“Solitude offers the intellectually elevated man two advantages: the first, to be with himself; the second, not to be with others.”
— Arthur Schopenhauer
What remains of happiness when one has spent most of life dodging annoyances, building a fortress of habits, taking refuge in the calm of reading, silence, and carefully chosen relationships? The seventy-year-old professor in Gianni Di Gregorio’s film seems to have reached that fragile oasis of quiet that many confuse with peace: a dignified pension, a discreet companion, a few friends, an orderly and protective home. But the world, with its brutality, always knocks at the door, and it does so through family: a daughter in crisis, two uncontrollable grandchildren, chaos breaking into where composure once reigned.
It is in this collision that the film takes shape: not as the chronicle of yet another family comedy, but as a philosophical reflection on the human condition, forced to come to terms with the most inevitable of all bonds — the family bond. The family: cage and refuge, gift and curse, intrusion and consolation. No place more than the family can both shatter the illusion of freedom and return to us the very sense of living. “I was doing so well, family screws you over” could be the bitter summary of a character who finds himself sacrificing his orderly private happiness to re-enter the collective disorder of love.
Di Gregorio builds a narrative where every gesture becomes a sign: the arrival of the grandchildren unsettles rituals, breaks the silence, destabilizes order. And yet it is precisely this rupture that opens up a new dimension: the discovery that love, even with its share of pain and renunciation, is the only experience capable of tearing us away from the sterility of self-preservation. Affection, which weighs like an unbearable burden, also reveals itself as the possibility of everyday transcendence: the heroism of caring, the sacrifice that becomes proof of existence.
The film, beneath its apparent narrative lightness, stages a confrontation between nostalgia and inevitability. Nostalgia for a quiet, self-sufficient life, shielded from the invasions of others; inevitability of ties that impose themselves as destiny.
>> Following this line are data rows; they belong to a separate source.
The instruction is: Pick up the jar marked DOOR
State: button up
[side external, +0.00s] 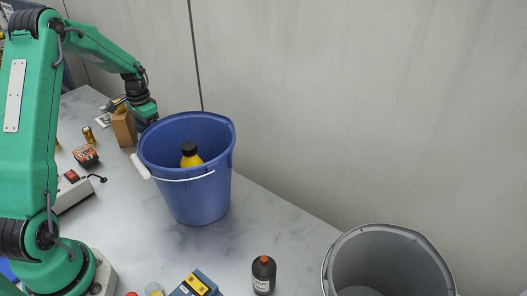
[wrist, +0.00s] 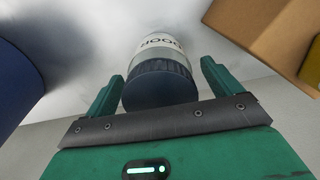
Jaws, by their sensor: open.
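The jar marked DOOR (wrist: 162,45) shows in the wrist view, with a white label and a dark ribbed lid. The lettering appears upside down there. My gripper (wrist: 160,80) is open, with one green finger on each side of the lid. I cannot tell whether either finger touches it. In the side external view my gripper (side external: 147,112) is low behind the blue bucket, and the jar cannot be made out.
The blue bucket (side external: 190,192), holding a yellow bottle (side external: 191,157) with a black cap, stands close beside my gripper. A cardboard box (side external: 124,128) is close on the other side. A grey bucket (side external: 380,250) and dark bottle (side external: 263,275) stand farther right. The wall is behind.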

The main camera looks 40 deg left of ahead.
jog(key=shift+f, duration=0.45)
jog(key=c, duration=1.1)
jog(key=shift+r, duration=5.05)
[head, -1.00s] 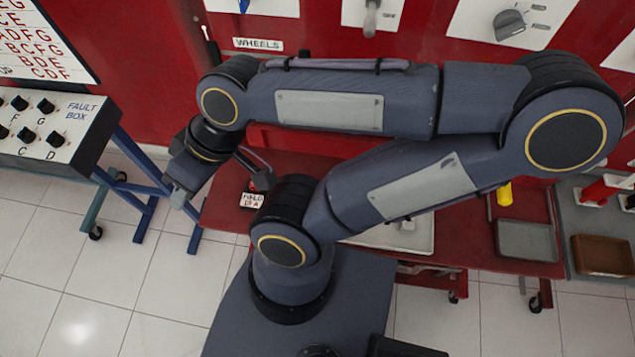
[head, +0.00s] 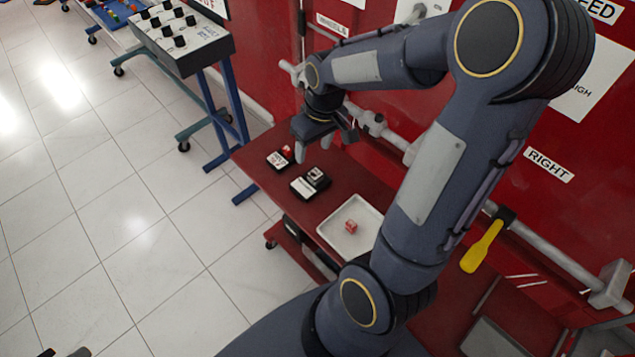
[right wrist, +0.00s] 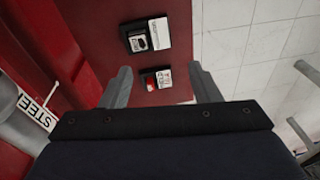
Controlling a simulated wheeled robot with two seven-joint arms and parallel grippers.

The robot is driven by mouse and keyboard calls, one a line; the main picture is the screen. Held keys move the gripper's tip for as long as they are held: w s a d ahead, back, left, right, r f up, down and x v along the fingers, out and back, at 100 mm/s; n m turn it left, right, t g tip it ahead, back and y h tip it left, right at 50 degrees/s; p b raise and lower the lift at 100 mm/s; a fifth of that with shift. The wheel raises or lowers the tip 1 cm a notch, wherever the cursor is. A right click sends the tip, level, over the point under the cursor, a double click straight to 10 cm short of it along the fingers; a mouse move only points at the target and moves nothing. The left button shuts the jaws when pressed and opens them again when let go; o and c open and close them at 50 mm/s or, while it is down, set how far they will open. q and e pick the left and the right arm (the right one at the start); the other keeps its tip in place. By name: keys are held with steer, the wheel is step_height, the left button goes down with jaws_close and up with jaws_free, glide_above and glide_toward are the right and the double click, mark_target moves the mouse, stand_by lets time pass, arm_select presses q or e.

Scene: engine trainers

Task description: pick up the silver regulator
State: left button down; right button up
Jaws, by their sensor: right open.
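The silver regulator (head: 316,176) appears to be the small metallic part on a black stand with a white label on the red bench. It also shows in the right wrist view (right wrist: 138,42), near the top, beyond my fingers. My right gripper (head: 314,149) is open and empty above the bench's far end, with its fingers pointing down. In the right wrist view the gripper (right wrist: 160,70) has its fingers spread to either side of a second labelled stand with a red part (right wrist: 150,85). The regulator is apart from the fingers. My left gripper is not seen.
The red part (head: 287,152) stands beside the regulator. A white tray (head: 333,239) with a small red item lies nearer on the red bench (head: 262,172). A grey rail (head: 540,255) and a yellow-handled tool (head: 482,246) are at right. The fault box (head: 185,45) stands left.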

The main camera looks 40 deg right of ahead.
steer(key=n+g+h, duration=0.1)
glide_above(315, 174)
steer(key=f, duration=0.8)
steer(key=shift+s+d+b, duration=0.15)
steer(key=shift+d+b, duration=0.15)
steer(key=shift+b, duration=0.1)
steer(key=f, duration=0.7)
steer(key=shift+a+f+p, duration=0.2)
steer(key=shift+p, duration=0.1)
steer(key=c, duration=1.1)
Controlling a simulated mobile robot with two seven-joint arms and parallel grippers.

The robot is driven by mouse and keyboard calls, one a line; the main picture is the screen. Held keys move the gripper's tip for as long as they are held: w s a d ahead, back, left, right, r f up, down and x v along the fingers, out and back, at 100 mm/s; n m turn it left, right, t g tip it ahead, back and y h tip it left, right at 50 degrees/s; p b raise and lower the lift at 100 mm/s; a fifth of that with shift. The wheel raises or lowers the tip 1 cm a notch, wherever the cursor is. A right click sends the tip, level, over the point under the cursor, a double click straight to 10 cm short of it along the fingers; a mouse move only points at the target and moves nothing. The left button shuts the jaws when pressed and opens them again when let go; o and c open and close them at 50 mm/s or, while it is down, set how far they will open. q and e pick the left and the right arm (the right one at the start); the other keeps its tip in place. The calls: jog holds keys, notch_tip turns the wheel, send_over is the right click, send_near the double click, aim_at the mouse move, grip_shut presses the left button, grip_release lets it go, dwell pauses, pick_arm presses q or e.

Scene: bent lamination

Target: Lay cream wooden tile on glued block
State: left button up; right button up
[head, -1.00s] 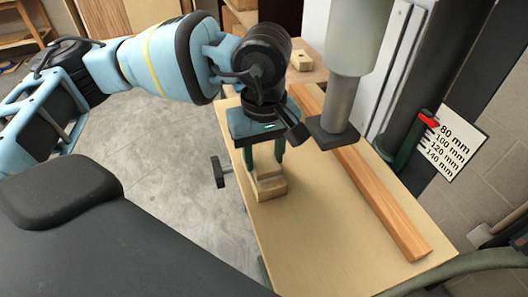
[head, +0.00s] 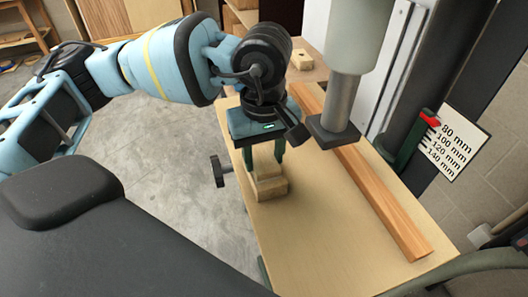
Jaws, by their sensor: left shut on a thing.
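My left gripper (head: 265,165) points down over the wooden table, with its green fingers shut on a small cream tile (head: 266,171). The tile sits right above a pale wooden block (head: 268,190) near the table's left edge. It looks to be at or touching the block's top, but I cannot tell whether there is a small gap. Glue on the block cannot be made out. The fingers and gripper body hide part of the tile. My right gripper is not in view.
A press ram with a dark square foot (head: 333,131) hangs close to the right of my gripper. A long wooden strip (head: 390,218) lies along the table's right side. Another small wooden block (head: 302,60) is at the back. The table (head: 310,225) is bare in front.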

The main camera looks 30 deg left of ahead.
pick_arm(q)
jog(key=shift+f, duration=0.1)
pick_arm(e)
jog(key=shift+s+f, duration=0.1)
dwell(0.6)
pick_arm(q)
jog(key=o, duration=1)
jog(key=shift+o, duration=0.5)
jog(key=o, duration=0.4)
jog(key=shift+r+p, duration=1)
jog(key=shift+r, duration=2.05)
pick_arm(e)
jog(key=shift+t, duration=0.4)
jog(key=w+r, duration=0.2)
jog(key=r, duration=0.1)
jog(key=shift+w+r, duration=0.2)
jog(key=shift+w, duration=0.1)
It is also a discourse on irretrievability: once the world enters our home, there is no going back; once noise has broken the silence, it cannot be erased.
The work, with its customary gentle irony, also speaks of other things: of betrayal and forgiveness, of desire and responsibility, of the importance of culture as a critical lens on life (whether it be the Lombards evoked with levity or the ghosts of history that accompany us). Culture appears as the fragile counterbalance to cling to when personal reality falters.
Come ti muovi, sbagli thus becomes a parable on the human condition: on solitude, which can be chosen but is rarely a lasting concession; on love, which deceives and wounds but continues to impose itself as a horizon of meaning; on betrayal and forgiveness, responsibility and desire. On family as a paradox of companionship and limit, root and bond.
The concept of disappointment is central: how much others can disappoint our poetry and our vision of things, and how much we can disappoint the expectations of others.
A window onto habits, the necessity of rituals, and for some, of order and silence. In this oscillation between comfort and oppression, between chaos and nostalgia, the film finds its existential breath: the confirmation that there is no life completely withdrawn from others, and that every attempt to save oneself from them is, perhaps, destined to fail.
And yet, in the subtle and painful irony of life, another core of truth emerges: often saving oneself — withdrawing from others’ plots and from obligations imposed by bonds — may prove more fruitful and authentic than being condemned to live trapped in the incessant flow of others. Chosen freedom, even when marked by isolation and silence, then becomes the only ground on which the subject can reclaim their existence, where serenity is not a concession but a fragile and conscious conquest.
“Solitude is the companionship of those who know how to be with themselves.”